SYDNEY/WELLINGTON: The Australian and New Zealand dollars powered to fresh four-year peaks against the yen on Monday, underpinned by a return to carry trades, while both currencies held firm versus their US counterpart.
The Aussie soared as far as 92.83 yen, its highest since September 2008, showing a gain of 2.4 percent since last week. It has risen nearly 10 percent in the past two months on expectations of much more aggressive monetary easing in Japan.
The kiwi followed suit, rallying to 73.52 yen. The currency has added 1.8 percent since January 1, while it is also up 10 percent since early November.
Broad selling of yen out of Tokyo early in Asian trading helped push the Antipodeans higher. The Antipodean currencies have lately benefited greatly from a yield play as investors borrow cheaply in yen to buy high-beta assets.
So much so, that a pull back could be in the cards.
"The yen looks oversold, and it's starting to feel heavy at these levels given the fundamentals," said Michael Turner, a strategist at RBC Capital Markets.
He said a correction to around 90 yen could easily occur should there be a risk aversion move.
Minor resistance for the Aussie was seen at 93.20 yen before 96.50, and a break above could target the psychological level of 100. It last fetched 92.24.
Against the US currency, the Australian dollar paused at $1.0487, from $1.0479 in New York on Friday. It briefly hit $1.0513 due to heavy buying in the Aussie-yen cross.
The local currency received support from further gains in key commodity prices, with spot iron ore prices now up 77 percent from their September lows at $153.3 a tonne.
The jump is a big boon to profits and incomes as the steel making mineral is Australia's single largest export earner.
The Aussie last changed hands at $1.0480, not far from a three-month peak of $1.0585 hit in December. Immediate resistance was found at $1.0527, last week's peak with traders citing stops above $1.0530.
The New Zealand dollar consolidated near $0.8300 from $0.8313 early, a 38.2 percent retracement level.

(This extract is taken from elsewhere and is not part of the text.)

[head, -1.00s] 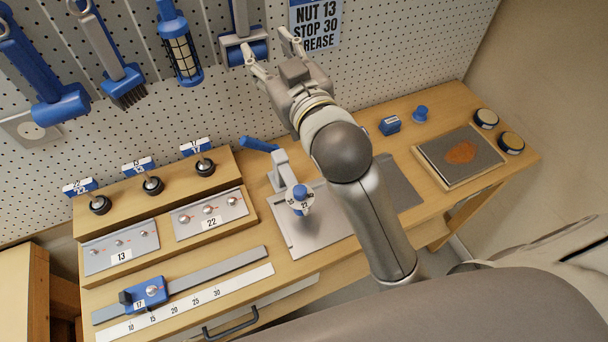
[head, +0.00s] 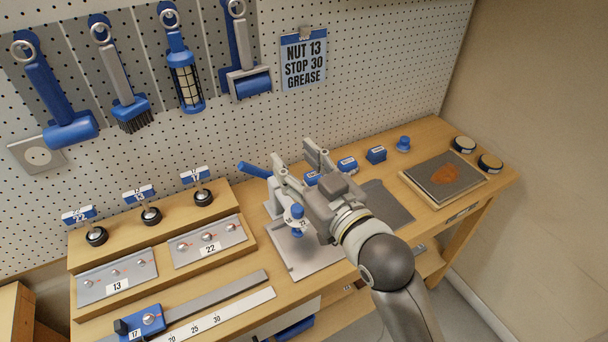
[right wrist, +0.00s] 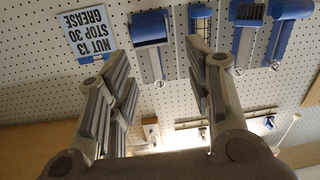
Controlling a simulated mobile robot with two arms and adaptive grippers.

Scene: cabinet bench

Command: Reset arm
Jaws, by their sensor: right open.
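My right gripper (head: 298,174) is open and empty. In the head view it is above the bench, in front of the blue-handled press (head: 284,190) and partly covering it. In the right wrist view its two fingers (right wrist: 155,100) are spread apart with only the pegboard and hanging tools beyond them. My left gripper is not in the head view.
The wooden bench (head: 430,143) holds socket posts (head: 150,213), numbered plates (head: 117,285), a sliding stop (head: 142,323), blue blocks (head: 376,155) and a pad with a brown patch (head: 446,174). The pegboard (head: 390,60) bears hanging tools and a sign (head: 304,60). Space above the bench's right side is clear.

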Traders said any gains above that level would limited due to offers suspected around $0.8350, also the high on Jan 3.
"Real money and local corporate demand for the kiwi on dips remains strong. This helps explain the rapid bounce-back in the kiwi from its recent lows," said BNZ strategist Mike Jones.
The Aussie and the kiwi recovered from a fall Friday after minutes from the Federal Reserve's policy meeting showed some board members wanted to slow asset purchases earlier than previously thought.
Jones said kiwi fundamentals have not changed, with a slow economic recovery continuing, commodity prices trending higher, and the global economy past the worst.
"As long as these supportive factors remain in play, kiwi dips towards $0.8000 will be short-lived in our view," he said.
The Antipodeans kept large gains on the euro, which suffered a reversal last week. The euro skidded to three-week lows of A$1.2436, well off a three-month peak of A$1.2807 touched in December.
It also lost steam against the kiwi, slipping as far as NZ$1.5691, near Dec 18 lows. It was last at NZ$1.5731.
New Zealand government bonds edged higher in price, nudging yields down around 1 basis point across the curve.
Australian government bonds were dead quiet, hovering near multi-month lows with the three-year contract unchanged at 97.160 and the 10-year contract steady at 96.580.